Our Unfree Stock Market, CNOOC, and Mr. Gaffney

America, the verbal champion of freedom and capitalism, does not have a free stock market and has not had one for a very long time. It will take me another time to document the many interferences and restrictions that our government places upon the stock market. Right now, we have before us a clear instance that has made headlines.

The lack of a free market in shares is exemplified by the recent failure of CNOOC to buy out the American oil company, Unocal. Congress stopped this buyout dead; but there was also no shortage of hysterical American reaction. Why? Because the firm CNOOC is a Hong Kong firm controlled by a parent Chinese firm, Chinese National Offshore Oil Company. Unocal (UCL) is a domestic firm built up from the old Union Oil of California.

Who owns Unocal, the Congress, every American chauvinist who could speak or write against the buyout, or the stockholders of Unocal? Not the stockholders. Actions speak louder than words, and Congress’s action tells us yet again that American is not the land of the free. In our government, it is the land of the hypocrite and thief. It is wrong to try to gain security by appropriating your neighbor’s back yard.
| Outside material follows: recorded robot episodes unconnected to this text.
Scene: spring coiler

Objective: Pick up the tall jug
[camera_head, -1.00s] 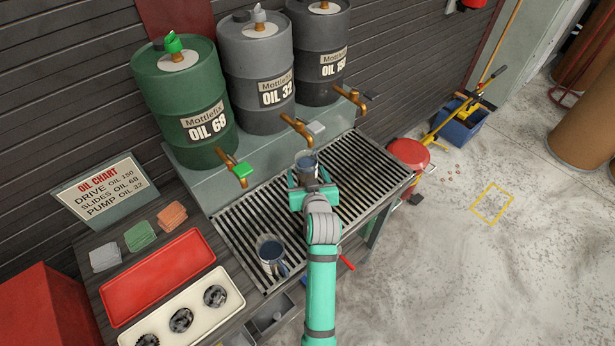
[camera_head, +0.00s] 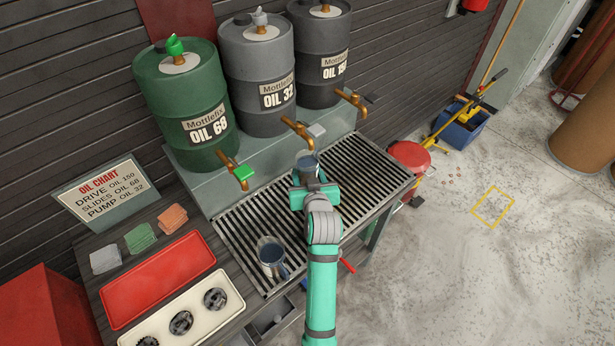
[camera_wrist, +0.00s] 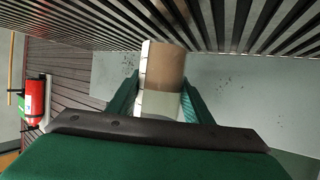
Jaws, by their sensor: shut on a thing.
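A metal jug (camera_head: 308,162) with a dark inside stands at the grate below the middle tap. My gripper (camera_head: 310,186) is at its near side, with the jug between the fingers. In the wrist view, my gripper (camera_wrist: 160,100) has a green finger on each side of the pale and brownish jug (camera_wrist: 163,75), shut on it. A second metal jug (camera_head: 271,256) stands on the near left part of the grate, apart from my gripper. The base of the held jug is hidden in the head view, so I cannot tell whether it touches the grate.
Three oil drums (camera_head: 190,100) stand behind the slatted grate (camera_head: 365,170), with brass taps (camera_head: 298,130) over it. A red tray (camera_head: 160,278) and a cream tray (camera_head: 160,322) with dark round parts lie to the left. The grate's right side is clear.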

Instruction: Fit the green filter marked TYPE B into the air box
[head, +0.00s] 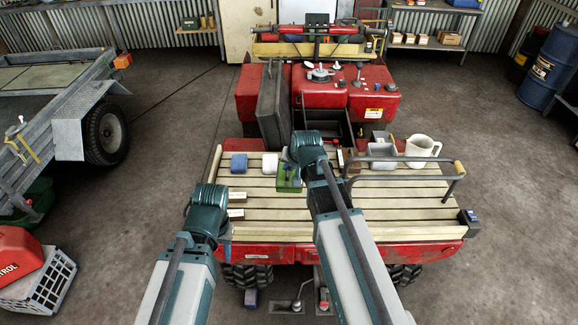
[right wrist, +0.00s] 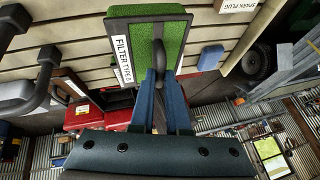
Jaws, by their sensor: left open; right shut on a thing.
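The green filter (head: 288,183) has a white label reading FILTER TYPE B in the right wrist view (right wrist: 145,35). My right gripper (right wrist: 160,80) is shut on its dark middle ridge. In the head view the filter is over the slatted rack, partly behind my right gripper (head: 300,165); whether it touches the slats I cannot tell. My left gripper (head: 209,195) is over the rack's left end, open, with its fingers mostly hidden by the arm. An open dark compartment (head: 330,128) in the red quad, apparently the air box, lies beyond the rack. Its inside is hardly visible.
A black seat (head: 272,105) stands raised left of the compartment. A grey rail (head: 405,162) rises at right.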

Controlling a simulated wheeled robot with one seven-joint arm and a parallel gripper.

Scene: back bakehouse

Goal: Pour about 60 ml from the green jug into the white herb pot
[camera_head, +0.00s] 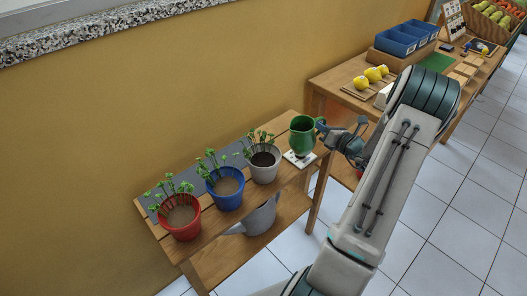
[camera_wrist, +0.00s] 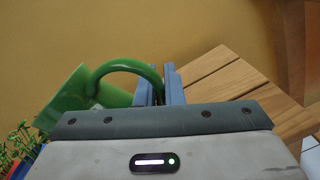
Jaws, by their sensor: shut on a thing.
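The green jug (camera_head: 302,136) is at the right end of the wooden plant bench, over a small white patterned tile. My gripper (camera_head: 340,133) is shut on its handle from the right. In the wrist view the jug (camera_wrist: 82,98) is on the left, with its curved handle running to my gripper (camera_wrist: 159,85). The jug looks upright in the head view; I cannot tell whether it touches the tile. The white herb pot (camera_head: 264,167) stands just left of the jug, with dark soil and green herbs. The jug's contents are hidden.
A blue pot (camera_head: 226,193) and a red pot (camera_head: 181,217) with herbs stand further left on the bench (camera_head: 210,222). A grey watering can (camera_head: 262,216) is on the lower shelf. A second table (camera_head: 350,82) with yellow fruit and blue crates stands behind right.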

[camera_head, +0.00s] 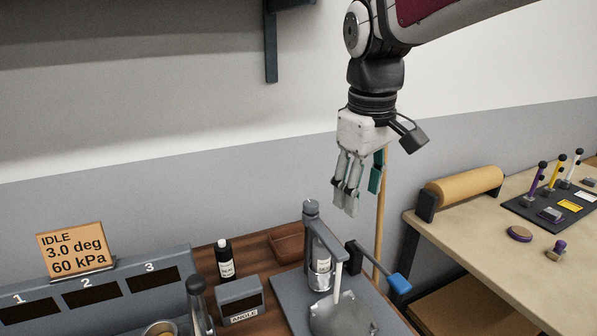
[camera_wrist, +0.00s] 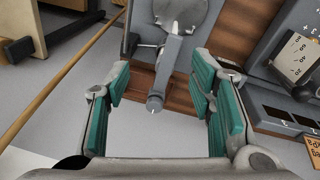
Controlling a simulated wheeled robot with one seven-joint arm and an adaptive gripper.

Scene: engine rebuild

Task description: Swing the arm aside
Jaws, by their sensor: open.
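My gripper (camera_head: 362,196) hangs fingers down above and to the right of a grey fixture (camera_head: 376,312) on the bench. Its teal-padded fingers are apart and empty. A grey plate-like part (camera_head: 342,316) lies low on the base, cut by the picture's bottom edge. In the wrist view the fixture's post top (camera_wrist: 155,102) shows between my open fingers (camera_wrist: 160,84), below them; I cannot tell the exact gap.
A black bottle (camera_head: 225,259), a grey "ANGLE" box (camera_head: 241,299) and a brown tray (camera_head: 287,245) stand left of the fixture. The display (camera_head: 76,249) reads IDLE, 3.0 deg, 60 kPa. A wooden pole (camera_head: 381,215) stands behind my gripper. A second table (camera_head: 487,250) is at right.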

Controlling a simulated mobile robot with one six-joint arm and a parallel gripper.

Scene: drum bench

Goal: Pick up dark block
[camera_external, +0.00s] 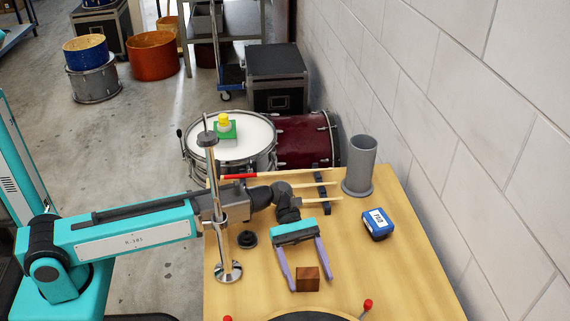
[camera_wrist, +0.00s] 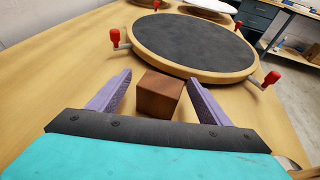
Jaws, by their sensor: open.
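The dark block (camera_external: 307,279) is a small brown wooden cube on the wooden bench, near the front in the external view. My gripper (camera_external: 311,279) is open, with its two purple fingers reaching down toward the block. Bare gaps show between the block and both fingers in the wrist view. Whether the fingertips touch the bench I cannot tell.
A round dark practice pad (camera_wrist: 195,42) with red-handled clamps lies just beyond the block. A chrome stand (camera_external: 228,271), a grey cylinder (camera_external: 360,165) and a blue box (camera_external: 378,224) stand on the bench (camera_external: 400,285).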

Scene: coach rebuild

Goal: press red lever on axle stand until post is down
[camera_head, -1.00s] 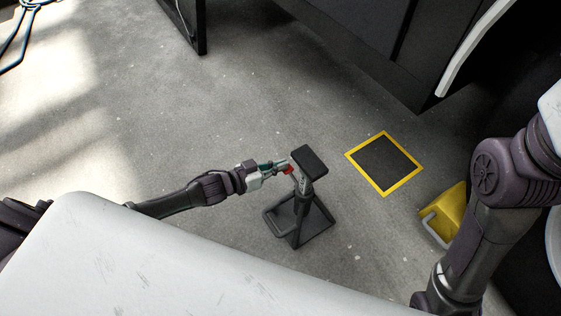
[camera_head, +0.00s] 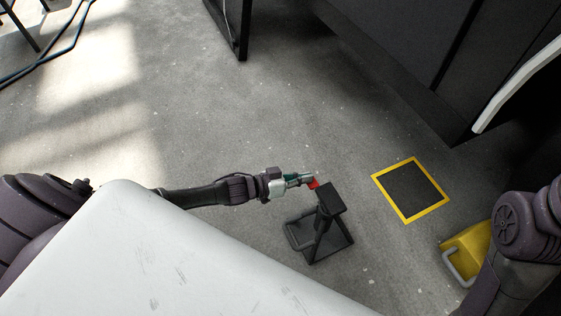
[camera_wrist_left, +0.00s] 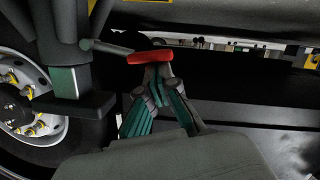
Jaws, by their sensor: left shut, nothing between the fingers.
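The dark axle stand (camera_head: 319,246) stands on the floor in the head view, its flat top pad (camera_head: 332,197) low over the base. Its red lever (camera_head: 313,184) sticks out to the left beside the pad. In the left wrist view the red lever (camera_wrist_left: 150,57) lies across the fingertips, on a grey rod from the dark upright at left. My left gripper (camera_head: 307,181) is shut and empty, its tips at the lever; the wrist view also shows it (camera_wrist_left: 158,74). They seem to touch it. My right arm shows at the right; its gripper is out of view.
A yellow-framed dark square (camera_head: 411,190) lies on the floor right of the stand. A yellow object with a grey handle (camera_head: 466,252) is further right. The dark coach side (camera_head: 420,60) is behind. A wheel (camera_wrist_left: 22,105) shows in the wrist view.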

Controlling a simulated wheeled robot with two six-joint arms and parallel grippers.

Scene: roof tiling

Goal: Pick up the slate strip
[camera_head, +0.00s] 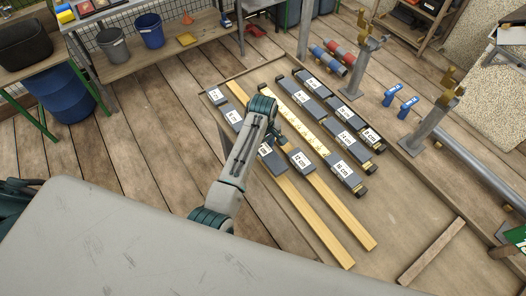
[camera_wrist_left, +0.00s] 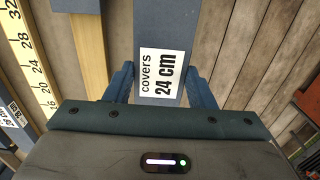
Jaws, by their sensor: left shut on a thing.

If an owner cannot dispose of his property himself, he has lost decision rights. That means he has lost property rights and lost a degree of ownership. His property has been taken. Congress is in the habit of taking property. Congress is a thief. No market is free in which Congress interferes to manipulate, regulate and tax. To say that America has free markets is monumental gibberish. To call the roll of all the meddling and disruption introduced by Congress into every conceivable market is work for many a day. I will just say now that the idea of what a free market even looks like or operates like is quite foreign to the U.S. of 2005.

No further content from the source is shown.